┌─ DATASET SECTION
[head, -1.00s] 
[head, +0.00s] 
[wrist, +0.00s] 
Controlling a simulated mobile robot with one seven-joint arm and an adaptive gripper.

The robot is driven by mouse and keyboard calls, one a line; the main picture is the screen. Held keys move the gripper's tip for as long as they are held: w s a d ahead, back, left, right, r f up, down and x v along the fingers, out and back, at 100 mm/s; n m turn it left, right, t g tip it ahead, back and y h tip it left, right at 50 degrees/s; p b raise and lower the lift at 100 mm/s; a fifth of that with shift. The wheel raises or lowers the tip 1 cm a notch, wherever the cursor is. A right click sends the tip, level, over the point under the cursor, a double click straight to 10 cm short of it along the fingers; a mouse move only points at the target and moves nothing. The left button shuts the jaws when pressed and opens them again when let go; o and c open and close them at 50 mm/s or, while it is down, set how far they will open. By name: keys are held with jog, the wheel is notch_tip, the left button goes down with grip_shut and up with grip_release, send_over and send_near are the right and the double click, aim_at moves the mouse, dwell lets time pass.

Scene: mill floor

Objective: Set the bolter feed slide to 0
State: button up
└─
• [GIVEN EXERCISE]: Repeat the material in full, exactly as it stands.

• [THE RESPONSE]:
[head, -1.00s] 
[head, +0.00s] 
[wrist, +0.00s] 
Controlling a simulated mobile robot with one seven-joint arm and an adaptive gripper.

The robot is driven by mouse and keyboard calls, one a line; the main picture is the screen. Held keys move the gripper's tip for as long as they are held: w s a d ahead, back, left, right, r f up, down and x v along the fingers, out and back, at 100 mm/s; n m turn it left, right, t g tip it ahead, back and y h tip it left, right at 50 degrees/s; p b raise and lower the lift at 100 mm/s; a fifth of that with shift. The wheel raises or lowers the tip 1 cm a notch, wherever the cursor is. A right click sends the tip, level, over the point under the cursor, a double click straight to 10 cm short of it along the fingers; a mouse move only points at the target and moves nothing. The left button shuts the jaws when pressed and opens them again when let go; o and c open and close them at 50 mm/s or, while it is down, set how far they will open. By name: keys are held with jog, the wheel is notch_tip, the left button goes down with grip_shut and up with grip_release, send_over and send_near are the right and the double click, aim_at moves the mouse, dwell lets time pass.

Scene: mill floor

Objective: Set the bolter feed slide to 0
State: button up

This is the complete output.